To do: Repeat the following lines exactly and nothing else: the line containing "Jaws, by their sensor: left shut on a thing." and each line after it through the end of the listing.

Rows about robot tasks:
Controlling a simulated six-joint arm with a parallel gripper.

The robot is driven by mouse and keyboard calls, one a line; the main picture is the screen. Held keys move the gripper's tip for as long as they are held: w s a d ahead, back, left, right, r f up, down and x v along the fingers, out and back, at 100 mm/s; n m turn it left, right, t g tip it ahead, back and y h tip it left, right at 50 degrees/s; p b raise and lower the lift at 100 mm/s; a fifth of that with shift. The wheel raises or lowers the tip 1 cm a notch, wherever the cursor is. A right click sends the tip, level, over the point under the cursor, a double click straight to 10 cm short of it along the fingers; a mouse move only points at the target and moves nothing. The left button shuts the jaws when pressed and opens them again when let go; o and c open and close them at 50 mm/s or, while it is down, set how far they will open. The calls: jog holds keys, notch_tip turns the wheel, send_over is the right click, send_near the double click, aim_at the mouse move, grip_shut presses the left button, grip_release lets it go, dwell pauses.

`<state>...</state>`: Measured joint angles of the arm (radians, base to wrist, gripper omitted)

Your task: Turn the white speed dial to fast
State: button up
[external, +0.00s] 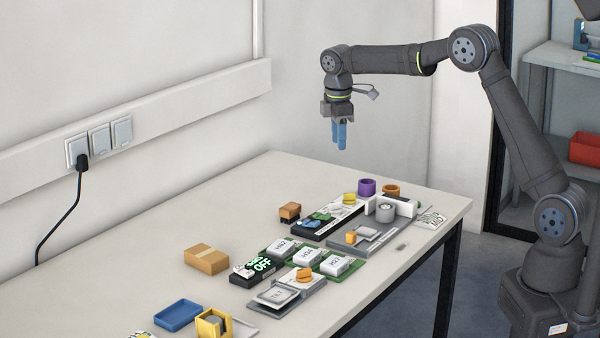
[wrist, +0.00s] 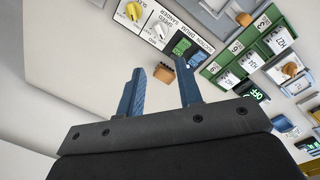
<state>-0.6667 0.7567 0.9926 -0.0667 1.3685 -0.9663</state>
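The white speed dial (wrist: 162,30) sits on the white face of the drum sander panel (wrist: 197,34) near the top of the wrist view. A yellow dial (wrist: 133,11) is beside it, and green displays or buttons (wrist: 182,46) are on its other side. The dial's setting is too small to read. In the external view the panel (external: 311,236) lies on the table, and the yellow dial (external: 349,198) shows near its far end. My gripper (external: 339,144) hangs above the table, apart from the panel. Its blue fingers (wrist: 160,85) are spread with nothing between them.
An orange-brown block (external: 290,211) stands beside the panel. A purple ring (external: 367,187) and a grey machine (external: 385,211) are near its far end. Green-based boxes (external: 307,257) and a black ON/OFF box (external: 252,271) lie nearer the camera. The table's left side is mostly clear.

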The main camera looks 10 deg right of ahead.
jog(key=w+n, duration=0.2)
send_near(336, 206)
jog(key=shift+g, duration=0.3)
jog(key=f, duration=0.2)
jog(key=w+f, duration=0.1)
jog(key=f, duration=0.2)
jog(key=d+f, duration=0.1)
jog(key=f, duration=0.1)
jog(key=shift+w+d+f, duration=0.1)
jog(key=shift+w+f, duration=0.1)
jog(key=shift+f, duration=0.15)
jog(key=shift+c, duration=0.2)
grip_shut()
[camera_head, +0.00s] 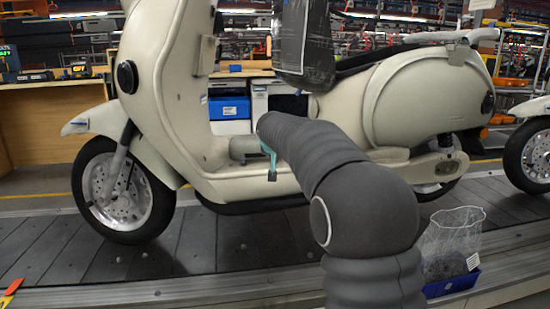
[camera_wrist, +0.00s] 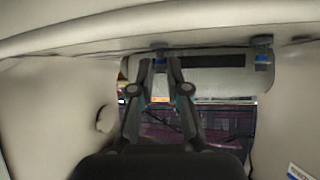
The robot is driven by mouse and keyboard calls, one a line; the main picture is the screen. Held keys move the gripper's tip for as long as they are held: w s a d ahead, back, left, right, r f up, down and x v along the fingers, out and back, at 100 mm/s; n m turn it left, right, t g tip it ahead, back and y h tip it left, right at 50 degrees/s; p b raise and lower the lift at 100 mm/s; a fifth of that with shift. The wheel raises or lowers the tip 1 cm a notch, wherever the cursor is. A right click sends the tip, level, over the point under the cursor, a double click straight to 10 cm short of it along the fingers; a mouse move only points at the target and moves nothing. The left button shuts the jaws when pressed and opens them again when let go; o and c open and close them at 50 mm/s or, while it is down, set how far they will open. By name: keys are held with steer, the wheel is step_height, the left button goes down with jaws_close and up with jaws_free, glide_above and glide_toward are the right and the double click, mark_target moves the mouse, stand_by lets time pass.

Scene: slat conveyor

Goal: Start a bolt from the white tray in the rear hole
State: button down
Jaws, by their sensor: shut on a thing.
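In the wrist view my gripper (camera_wrist: 161,62) reaches up to the underside of a cream body panel (camera_wrist: 70,40). Its two fingertips are close together on a small bolt (camera_wrist: 159,48), largely hidden between them. The bolt's upper end is at or very near the panel's lower edge; whether it is in a hole I cannot tell. A second small dark and blue fitting (camera_wrist: 262,48) hangs at the same edge, to the right. In the head view my arm reaches to the cream scooter (camera_head: 165,80) and hides most of the gripper. I cannot make out the white tray.
The scooter stands on the slat conveyor (camera_head: 60,250). Cream walls stand left and right of my gripper in the wrist view. Another scooter's wheel (camera_head: 535,155) is at the right edge.

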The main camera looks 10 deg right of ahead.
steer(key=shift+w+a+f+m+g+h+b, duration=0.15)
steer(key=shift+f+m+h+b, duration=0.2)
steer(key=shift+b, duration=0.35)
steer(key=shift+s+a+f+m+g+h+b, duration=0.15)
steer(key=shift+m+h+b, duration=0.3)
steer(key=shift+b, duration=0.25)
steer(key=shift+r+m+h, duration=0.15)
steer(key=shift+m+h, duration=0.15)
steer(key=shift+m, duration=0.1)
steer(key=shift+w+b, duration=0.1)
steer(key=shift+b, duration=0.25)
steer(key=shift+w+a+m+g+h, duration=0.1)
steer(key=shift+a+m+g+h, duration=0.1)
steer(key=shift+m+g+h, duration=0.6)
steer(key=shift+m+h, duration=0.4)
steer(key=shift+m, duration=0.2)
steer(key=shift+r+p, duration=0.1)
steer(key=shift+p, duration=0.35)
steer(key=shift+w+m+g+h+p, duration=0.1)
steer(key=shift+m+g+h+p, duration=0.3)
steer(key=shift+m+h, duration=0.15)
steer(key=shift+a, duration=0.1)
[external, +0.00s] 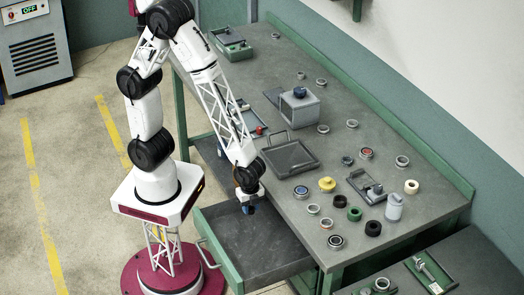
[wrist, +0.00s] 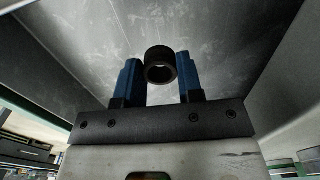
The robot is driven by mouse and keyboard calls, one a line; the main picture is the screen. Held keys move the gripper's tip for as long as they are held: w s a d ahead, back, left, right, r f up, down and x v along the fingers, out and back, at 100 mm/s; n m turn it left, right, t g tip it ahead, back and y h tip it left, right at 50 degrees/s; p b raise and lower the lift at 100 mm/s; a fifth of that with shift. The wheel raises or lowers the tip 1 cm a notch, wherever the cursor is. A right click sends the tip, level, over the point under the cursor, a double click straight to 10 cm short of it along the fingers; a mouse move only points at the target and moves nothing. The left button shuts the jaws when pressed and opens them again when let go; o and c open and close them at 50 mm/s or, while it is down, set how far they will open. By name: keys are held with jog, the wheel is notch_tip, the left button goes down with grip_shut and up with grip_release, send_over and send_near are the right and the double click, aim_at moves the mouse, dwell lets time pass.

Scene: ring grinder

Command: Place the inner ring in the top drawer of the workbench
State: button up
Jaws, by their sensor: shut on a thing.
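My gripper (external: 250,208) is over the open top drawer (external: 265,255) of the workbench, near the drawer's upper edge in the external view. In the wrist view its two blue fingers (wrist: 160,80) are shut on a dark ring, which I take as the inner ring (wrist: 161,52). The ring's round opening shows between the fingertips. The grey metal drawer floor (wrist: 215,45) fills the view beyond it. The ring is too small to make out in the external view. The gap between ring and drawer floor is hard to judge.
The drawer is pulled out and looks empty, with a handle (external: 208,254) at its front. The workbench top (external: 350,110) holds several rings, a yellow part (external: 327,184), a grey tray (external: 290,158) and a grey box (external: 299,105). The bench edge lies close right of my gripper.

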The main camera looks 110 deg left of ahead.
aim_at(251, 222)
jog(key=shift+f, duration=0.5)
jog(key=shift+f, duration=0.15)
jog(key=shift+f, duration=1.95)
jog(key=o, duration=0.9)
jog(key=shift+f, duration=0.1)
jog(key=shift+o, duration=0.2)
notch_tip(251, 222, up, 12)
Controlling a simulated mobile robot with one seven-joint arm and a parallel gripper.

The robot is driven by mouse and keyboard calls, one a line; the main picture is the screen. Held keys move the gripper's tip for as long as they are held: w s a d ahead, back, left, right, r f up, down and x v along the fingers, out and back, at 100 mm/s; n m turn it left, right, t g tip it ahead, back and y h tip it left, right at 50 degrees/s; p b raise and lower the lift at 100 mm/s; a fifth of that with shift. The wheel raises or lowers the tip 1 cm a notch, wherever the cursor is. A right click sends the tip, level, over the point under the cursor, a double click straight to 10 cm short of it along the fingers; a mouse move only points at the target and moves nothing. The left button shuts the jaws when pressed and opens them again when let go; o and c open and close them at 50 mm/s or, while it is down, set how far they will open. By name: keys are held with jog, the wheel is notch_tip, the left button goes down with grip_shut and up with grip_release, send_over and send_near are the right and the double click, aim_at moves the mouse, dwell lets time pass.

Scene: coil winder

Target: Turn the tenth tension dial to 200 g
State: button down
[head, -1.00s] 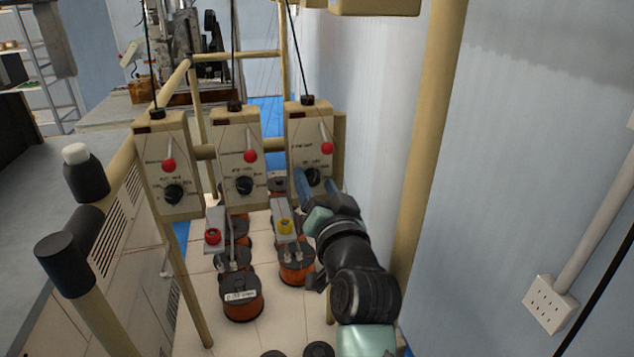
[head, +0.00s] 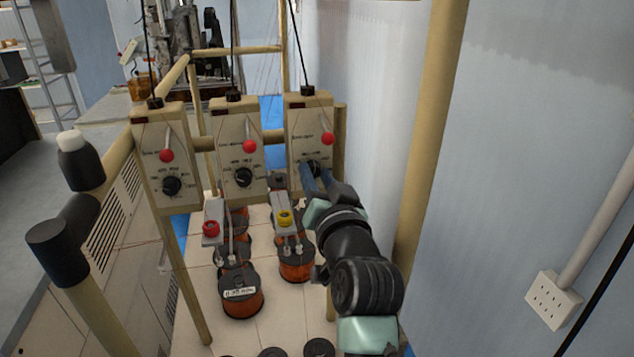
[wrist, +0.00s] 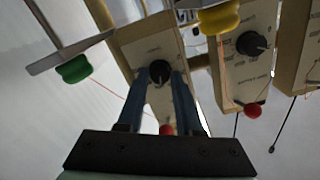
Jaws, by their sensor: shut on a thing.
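Three cream tension boxes stand in a row in the head view, each with a black dial and a red-tipped lever. My gripper (head: 318,184) is at the black dial (head: 313,167) of the rightmost box (head: 308,122). In the wrist view the same dial (wrist: 160,71) sits between the two blue fingertips of my gripper (wrist: 160,84), which are shut on it. The fingers hide part of the scale, and its numbers are too small to read. The neighbouring box's dial (wrist: 251,43) is free, as is the left box's dial (head: 172,186).
Orange wire spools (head: 242,297) stand on the tiled floor below the boxes. A red knob (head: 211,229) and a yellow knob (head: 285,217) sit on brackets in front. A cream post (head: 430,140) and wall are close to my arm's right.

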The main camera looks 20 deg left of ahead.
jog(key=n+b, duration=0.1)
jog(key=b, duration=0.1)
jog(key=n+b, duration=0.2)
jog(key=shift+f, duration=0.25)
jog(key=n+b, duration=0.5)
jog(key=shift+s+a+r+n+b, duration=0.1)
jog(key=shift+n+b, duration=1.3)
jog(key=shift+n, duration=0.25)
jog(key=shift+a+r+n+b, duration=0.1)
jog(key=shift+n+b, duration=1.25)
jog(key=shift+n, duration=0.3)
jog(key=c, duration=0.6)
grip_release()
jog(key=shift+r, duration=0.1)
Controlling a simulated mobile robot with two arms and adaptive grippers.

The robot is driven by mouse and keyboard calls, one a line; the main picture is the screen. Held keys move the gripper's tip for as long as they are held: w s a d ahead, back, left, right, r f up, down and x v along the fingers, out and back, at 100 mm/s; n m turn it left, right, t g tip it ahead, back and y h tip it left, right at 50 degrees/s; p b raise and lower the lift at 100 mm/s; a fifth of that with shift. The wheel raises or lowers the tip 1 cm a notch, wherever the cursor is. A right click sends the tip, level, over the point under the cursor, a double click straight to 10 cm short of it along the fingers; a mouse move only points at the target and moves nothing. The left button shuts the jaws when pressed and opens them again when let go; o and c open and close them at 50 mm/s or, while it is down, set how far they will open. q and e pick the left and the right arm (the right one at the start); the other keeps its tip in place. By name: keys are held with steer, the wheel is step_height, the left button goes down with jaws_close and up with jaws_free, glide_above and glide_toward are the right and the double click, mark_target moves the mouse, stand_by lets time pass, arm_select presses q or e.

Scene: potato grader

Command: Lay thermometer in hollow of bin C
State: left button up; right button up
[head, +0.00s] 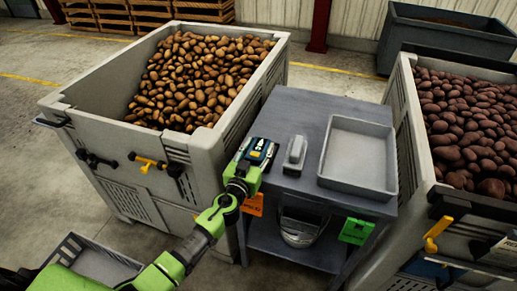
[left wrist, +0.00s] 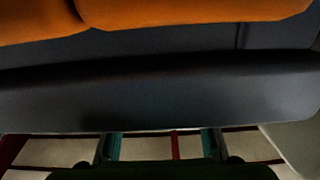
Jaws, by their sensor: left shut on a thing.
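My left gripper (head: 259,150) is over the left end of the grey table, beside the right wall of the left bin. It is shut on a small dark thing with blue and yellow parts; I cannot tell for sure that this is the thermometer. In the left wrist view, a dark bar (left wrist: 150,95) fills the middle, with teal finger parts (left wrist: 160,145) below it. A grey bin (head: 68,95) of brown potatoes stands left, another grey bin (head: 408,105) of reddish potatoes right. I cannot read which is bin C, and no hollow stands out. My right gripper is not in view.
The grey table (head: 305,110) stands between the bins, with a small grey object (head: 295,153) and an empty shallow tray (head: 358,188) on it. Orange (head: 252,204) and green (head: 356,231) tags hang at its front. A dark bin (head: 440,40) stands behind.

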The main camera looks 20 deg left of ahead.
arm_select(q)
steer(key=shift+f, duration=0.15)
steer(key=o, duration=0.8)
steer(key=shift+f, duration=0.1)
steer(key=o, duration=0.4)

Answer to the problem:
Jaws, by their sensor: left shut on a thing.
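My left gripper (head: 259,150) is over the left end of the grey table, beside the right wall of the left bin. It is shut on a small dark thing with blue and yellow parts; I cannot tell for sure that this is the thermometer. In the left wrist view, a dark bar (left wrist: 150,95) fills the middle, with teal finger parts (left wrist: 160,145) below it. A grey bin (head: 68,95) of brown potatoes stands left, another grey bin (head: 408,105) of reddish potatoes right. I cannot read which is bin C, and no hollow stands out. My right gripper is not in view.
The grey table (head: 305,110) stands between the bins, with a small grey object (head: 295,153) and an empty shallow tray (head: 358,188) on it. Orange (head: 252,204) and green (head: 356,231) tags hang at its front. A dark bin (head: 440,40) stands behind.

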The main camera looks 20 deg left of ahead.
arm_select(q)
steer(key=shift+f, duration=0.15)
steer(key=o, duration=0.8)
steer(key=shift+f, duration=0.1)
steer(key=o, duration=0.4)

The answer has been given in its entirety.